WASHINGTON (AP) -- The U.S. Commerce Department reports on spending at retail businesses and restaurants in November. The report will be released at 8:30 a.m. Eastern Thursday.
BIG GAIN: Economists forecast that retail spending rose 0.6 percent in November, according to a survey by FactSet. That would follow October's 0.4 percent gain.
AUTO SALES DRIVE INCREASE: A big increase in auto purchases probably drove total sales higher for the second straight month. Last week, auto companies said sales jumped 9 percent in November compared with a year ago to a 16.4 million annual pace. That was the best showing in nearly seven years.
In October, sales at auto dealers rose 1.3 percent, according to the retail sales report, after falling in September. Those sales were a big reason for October's unexpected gain. Many economists thought retail sales would be weak that month because of the partial government shutdown.
But even outside autos, sales in October were healthy. Core sales, which exclude autos, gas, and building materials, rose 0.5 percent.
The retail spending report is the government first look at consumer spending, which drives roughly 70 percent of economic activity.
MORE SPENDING NEEDED: October's retail sales gain, November's auto sales increase and other recent figures suggest consumers may be poised to step up spending. That would give a much-needed boost to growth in the final three months of the year.
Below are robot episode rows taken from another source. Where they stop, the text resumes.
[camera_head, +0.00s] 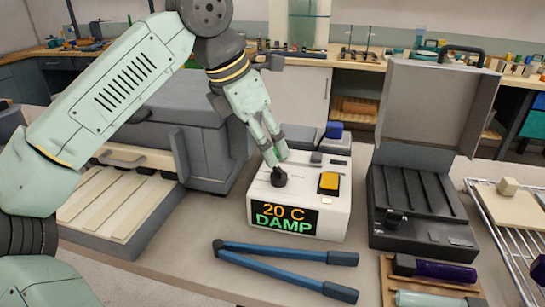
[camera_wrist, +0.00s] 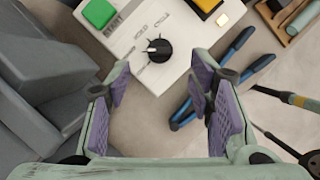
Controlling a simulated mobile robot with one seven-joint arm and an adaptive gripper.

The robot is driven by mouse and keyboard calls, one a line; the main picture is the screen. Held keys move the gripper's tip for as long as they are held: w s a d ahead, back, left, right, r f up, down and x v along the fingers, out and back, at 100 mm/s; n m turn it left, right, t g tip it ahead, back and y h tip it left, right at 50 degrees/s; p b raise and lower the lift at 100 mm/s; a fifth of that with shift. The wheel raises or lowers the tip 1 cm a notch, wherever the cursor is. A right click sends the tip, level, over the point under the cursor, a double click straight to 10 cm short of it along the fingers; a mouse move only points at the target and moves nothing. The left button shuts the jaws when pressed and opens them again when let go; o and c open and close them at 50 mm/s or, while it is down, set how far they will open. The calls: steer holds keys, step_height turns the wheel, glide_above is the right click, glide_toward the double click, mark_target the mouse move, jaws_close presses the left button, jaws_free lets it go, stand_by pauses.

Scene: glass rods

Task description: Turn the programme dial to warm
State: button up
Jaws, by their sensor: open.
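The programme dial (camera_head: 279,179) is a round black knob on top of a white box (camera_head: 338,218). The box's front display (camera_head: 284,214) reads "20 C DAMP". In the wrist view the dial (camera_wrist: 157,50) has a white mark pointing left, with small labels around it too blurred to read surely. My gripper (camera_head: 276,160) is over the box, just above and behind the dial in the head view. In the wrist view its two purple-padded fingers (camera_wrist: 160,85) are spread apart and empty, and the dial lies beyond the gap, not between the pads.
The box also has a yellow button (camera_head: 329,182) and a green button (camera_wrist: 98,13). Blue-handled pliers-like tool (camera_head: 285,262) lies in front. A black open-lidded case (camera_head: 420,205) stands right, a grey machine (camera_head: 190,115) left. Some bench in front is clear.

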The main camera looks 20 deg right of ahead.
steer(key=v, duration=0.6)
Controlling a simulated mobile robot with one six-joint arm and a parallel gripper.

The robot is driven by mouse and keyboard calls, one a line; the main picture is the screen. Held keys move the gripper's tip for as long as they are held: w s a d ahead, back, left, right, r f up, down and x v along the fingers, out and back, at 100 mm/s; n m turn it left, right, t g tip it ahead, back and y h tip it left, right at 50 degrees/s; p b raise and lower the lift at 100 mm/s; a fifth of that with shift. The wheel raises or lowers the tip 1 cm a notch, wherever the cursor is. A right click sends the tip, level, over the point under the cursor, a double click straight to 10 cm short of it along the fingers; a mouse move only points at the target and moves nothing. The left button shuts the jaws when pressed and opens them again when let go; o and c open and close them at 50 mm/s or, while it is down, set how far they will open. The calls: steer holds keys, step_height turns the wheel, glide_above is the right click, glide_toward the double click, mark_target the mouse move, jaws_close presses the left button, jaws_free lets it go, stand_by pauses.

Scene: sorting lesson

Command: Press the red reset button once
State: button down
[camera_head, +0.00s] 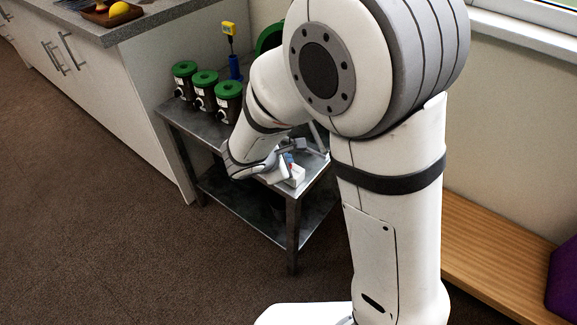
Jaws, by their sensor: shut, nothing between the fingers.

Consumer spending rose 0.3 percent in October, the government said last week, up slightly from September's figure.
And hiring has been solid. Employers added 203,000 jobs in October and the unemployment rate fell to a five-year low of 7 percent. Wages even picked up a bit and have risen 2 percent over the past year, outpacing inflation.
Any boost from consumers would be welcome. Consumer spending rose only 1.4 percent in the July-September quarter, the weakest gain in nearly four years.
Still, the holiday shopping season got off to a weak start over the Thanksgiving Day weekend. The National Retail Federation estimated that sales fell over the weekend for the first time since they began tracking them seven years ago.